Troubleshoot

3 months ago · 22 min read

Cloud Server v4+

Contribute

This page offers troubleshooting suggestions for the following aspects of CircleCI:

Orbs

Why do I receive an error message when trying to use an uncertified orb?

To enable usage of uncertified orbs, go to your organization’s settings page, and click the Security tab. Then, click yes to enable Allow Uncertified Orbs.

Uncertified orbs are not tested or verified by CircleCI. Currently, only orbs created by CircleCI are considered certified. Any other orbs, including partner orbs, are not certified.

Why do I get the following error when testing locally?

Command:

circleci build -c .circleci/jobs.yml --job test

Error:

Error:
You attempted to run a local build with version 2.1 of configuration.

To resolve this error, run circleci config process on your configuration and then save that configuration to disk. You then should run circleci local execute against the processed configuration.

I receive an error when attempting to claim a namespace or publish a production orb.

You may not be an organization owner/admin.

Organizations can only claim a single namespace. In order to claim a namespace for an organization the authenticating user must have owner/admin privileges within the organization.

If you do not have the required permission level you might see an error similar to below:

Error: Unable to find organization YOUR_ORG_NAME of vcs-type GITHUB: Must have member permission.: the organization 'YOUR_ORG_NAME' under 'GITHUB' VCS-type does not exist. Did you misspell the organization or VCS?

Read more in the Orb CLI permissions matrix.

Pipelines

Config could not be located error

If you see the following error message, check the steps below to remediate the issue.

config file .circleci/sample-filename.yml could not be located on branch sample-branch-name in repository sample-repo-name

Ensure that there is a CircleCI configuration file in the repository on the branch that uses the filename specified in the error message. If there is not one present, add a CircleCI configuration file.
If there is a config file present:
1. Navigate to Project Settings Pipelines or Project Settings Project Setup in the CircleCI web app for the project where you are seeing this error message.
2. Ensure that the "Config File Path" field matches the file path of the config file that is in your repository. If you changed the name of the config file in your repository, the reference to that file path must also be changed for any pipeline that uses that configuration file.

Why is my scheduled pipeline not running?

If your scheduled pipeline is not running, verify the following things:

Is the actor who is set for the schedule trigger still part of the organization?

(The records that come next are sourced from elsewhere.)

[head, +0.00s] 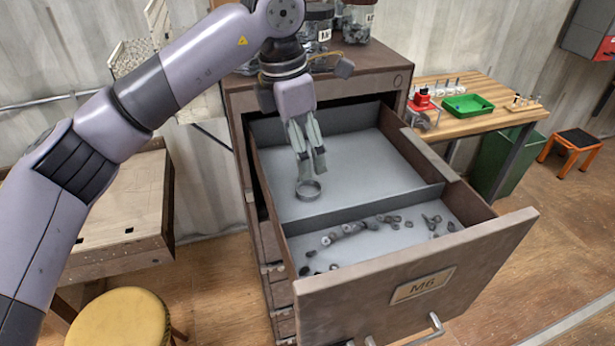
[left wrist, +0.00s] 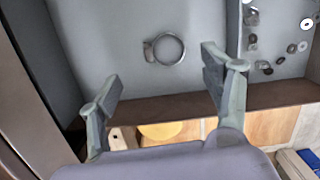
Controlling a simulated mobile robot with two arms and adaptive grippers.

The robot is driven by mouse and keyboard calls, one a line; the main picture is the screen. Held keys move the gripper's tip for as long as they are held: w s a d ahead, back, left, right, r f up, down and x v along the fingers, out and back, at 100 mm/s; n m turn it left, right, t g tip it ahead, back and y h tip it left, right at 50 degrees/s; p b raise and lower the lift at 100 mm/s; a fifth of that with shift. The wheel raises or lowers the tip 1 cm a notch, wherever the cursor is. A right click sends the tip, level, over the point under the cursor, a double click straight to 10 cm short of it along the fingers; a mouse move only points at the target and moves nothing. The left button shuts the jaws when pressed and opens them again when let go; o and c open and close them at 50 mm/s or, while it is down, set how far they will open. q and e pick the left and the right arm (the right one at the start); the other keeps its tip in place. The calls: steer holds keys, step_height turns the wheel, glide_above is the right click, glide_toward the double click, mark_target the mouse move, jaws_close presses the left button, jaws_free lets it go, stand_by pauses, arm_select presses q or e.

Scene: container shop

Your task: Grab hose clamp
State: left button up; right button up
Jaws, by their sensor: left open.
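The hose clamp (head: 308,190) is a grey metal ring with a small screw housing. It lies on the floor of the rear compartment of the open drawer (head: 415,265), close to the compartment's left side. It also shows in the left wrist view as a ring (left wrist: 168,49), beyond the fingertips. My left gripper (head: 309,166) points down into the drawer just above the clamp, and its fingertips overlap the clamp's far edge in the head view. In the left wrist view its fingers (left wrist: 160,75) are spread with nothing between them. My right gripper is not in view.
A divider (head: 365,208) separates the rear compartment from the front one, which holds several small nuts and bolts (head: 350,228). Drawer walls surround both. Jars (head: 357,22) stand on the cabinet. A workbench (head: 470,116) is at right, a yellow stool (head: 122,318) at lower left.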

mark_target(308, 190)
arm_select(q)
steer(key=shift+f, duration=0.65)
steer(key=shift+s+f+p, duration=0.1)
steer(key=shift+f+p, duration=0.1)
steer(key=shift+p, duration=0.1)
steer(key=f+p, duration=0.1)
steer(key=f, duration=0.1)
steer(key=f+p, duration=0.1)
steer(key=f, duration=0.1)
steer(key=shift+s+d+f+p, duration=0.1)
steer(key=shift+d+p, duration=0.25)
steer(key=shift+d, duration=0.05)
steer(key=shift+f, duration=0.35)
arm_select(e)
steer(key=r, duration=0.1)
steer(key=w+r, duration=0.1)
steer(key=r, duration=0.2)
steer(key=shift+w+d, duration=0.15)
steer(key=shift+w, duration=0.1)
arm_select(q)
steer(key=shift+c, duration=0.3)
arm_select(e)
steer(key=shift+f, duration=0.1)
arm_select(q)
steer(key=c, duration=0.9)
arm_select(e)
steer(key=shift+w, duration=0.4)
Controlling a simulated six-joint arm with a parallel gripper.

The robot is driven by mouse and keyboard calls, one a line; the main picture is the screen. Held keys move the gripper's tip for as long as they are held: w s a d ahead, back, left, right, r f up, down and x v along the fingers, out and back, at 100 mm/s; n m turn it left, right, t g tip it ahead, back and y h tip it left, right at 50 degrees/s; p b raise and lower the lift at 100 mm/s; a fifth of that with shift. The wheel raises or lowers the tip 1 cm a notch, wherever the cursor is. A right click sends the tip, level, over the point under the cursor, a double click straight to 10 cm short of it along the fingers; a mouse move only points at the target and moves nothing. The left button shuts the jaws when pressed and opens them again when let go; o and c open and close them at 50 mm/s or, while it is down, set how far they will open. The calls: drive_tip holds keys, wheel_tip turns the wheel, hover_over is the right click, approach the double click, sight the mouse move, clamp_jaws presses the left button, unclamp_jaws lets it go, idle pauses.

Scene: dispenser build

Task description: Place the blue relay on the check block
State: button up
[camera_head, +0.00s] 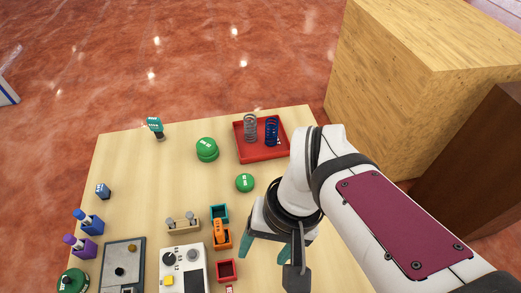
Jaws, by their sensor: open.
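A small dark-blue cube with pale marks on top (102,190) sits alone near the table's left edge; it may be the blue relay. A blue piece with a dark knob (92,222) stands just below it, beside a purple one (82,247). I cannot tell for sure which blue piece is the relay. No piece is clearly recognizable as the check block; a low wooden block with two grey knobs (182,225) stands mid-table. My gripper (270,258) is open with nothing seen between its fingers, at the lower right over the table, right of the small bins.
A red tray (241,151) holds a grey and a dark-blue spring. Green round pieces (207,149) (244,182) and a teal-topped piece (156,127) stand farther back. A grey panel (122,255), a white control box (184,272) and small bins (227,270) crowd the front. The left-centre table is clear.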

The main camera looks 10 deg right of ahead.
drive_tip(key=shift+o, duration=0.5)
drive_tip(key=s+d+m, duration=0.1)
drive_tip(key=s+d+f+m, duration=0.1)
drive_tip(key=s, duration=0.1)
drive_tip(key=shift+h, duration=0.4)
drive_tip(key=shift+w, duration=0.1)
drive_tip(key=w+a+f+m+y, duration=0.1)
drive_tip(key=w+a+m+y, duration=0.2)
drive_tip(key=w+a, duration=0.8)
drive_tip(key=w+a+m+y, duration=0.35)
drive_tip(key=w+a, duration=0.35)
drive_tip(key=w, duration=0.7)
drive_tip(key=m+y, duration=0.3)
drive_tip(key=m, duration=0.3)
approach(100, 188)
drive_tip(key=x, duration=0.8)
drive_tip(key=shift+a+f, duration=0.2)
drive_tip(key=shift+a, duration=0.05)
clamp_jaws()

You can find this setting in the Pipeline attribution section for your trigger in the CircleCI web app.
Does the branch set for the trigger still exist?
Is your VCS organization using SAML protection? SAML tokens expire often, which can cause requests to fail.

Why are my jobs not running when I push commits?

In the CircleCI application, check the individual job and workflow views for error messages. More often than not, the error is because of formatting errors in your .circleci/config.yml file.

See the YAML Introduction page for more details.

After checking your .circleci/config.yml for formatting errors, search for your issue in the CircleCI support center.

Why is my job queued?

A job might end up being queued because of a concurrency limit being imposed due your organization’s plan. If your jobs are queuing often, you can consider upgrading your plan.

Why are my jobs queuing even though I am on the Performance Plan?

In order to keep the system stable for all CircleCI customers, we implement different soft concurrency limits on each of the Resource classes. If you are experiencing queuing on your jobs, it is possible you are hitting these limits. Contact CircleCI support to request raises on these limits.

Why can I not find my project on the Projects dashboard?

If you do not see a project you would like to build, check your org in the top left corner of the CircleCI application. For instance, if the top left shows your user my-user, only projects belonging to my-user will be available under Projects. If you want to build the project your-org/project, you must switch your organization on the application’s organization switcher menu to your-org.

How do Docker image names work? Where do they come from?

CircleCI currently supports pulling (and pushing with Docker Engine) Docker images from Docker Hub. For official images, you can pull by simply specifying the name of the image and a tag:

golang:1.7.1-jessie
redis:3.0.7-jessie

For public images on Docker Hub, you can pull the image by prefixing the account or team username:

my-user/couchdb:1.6.1

What is the best practice for specifying image versions?

It is best practice not to use the latest tag for specifying image versions. It is also best practice to use a specific version and tag, for example cimg/ruby:3.0.4-browsers. Using a specific version and tag pins down the image and prevents upstream changes to your containers when the underlying base distribution changes. For example, specifying only cimg/ruby:3.0.4 could result in unexpected changes from browsers to node. For more context, refer to Docker image best practices, and CircleCI image best practices.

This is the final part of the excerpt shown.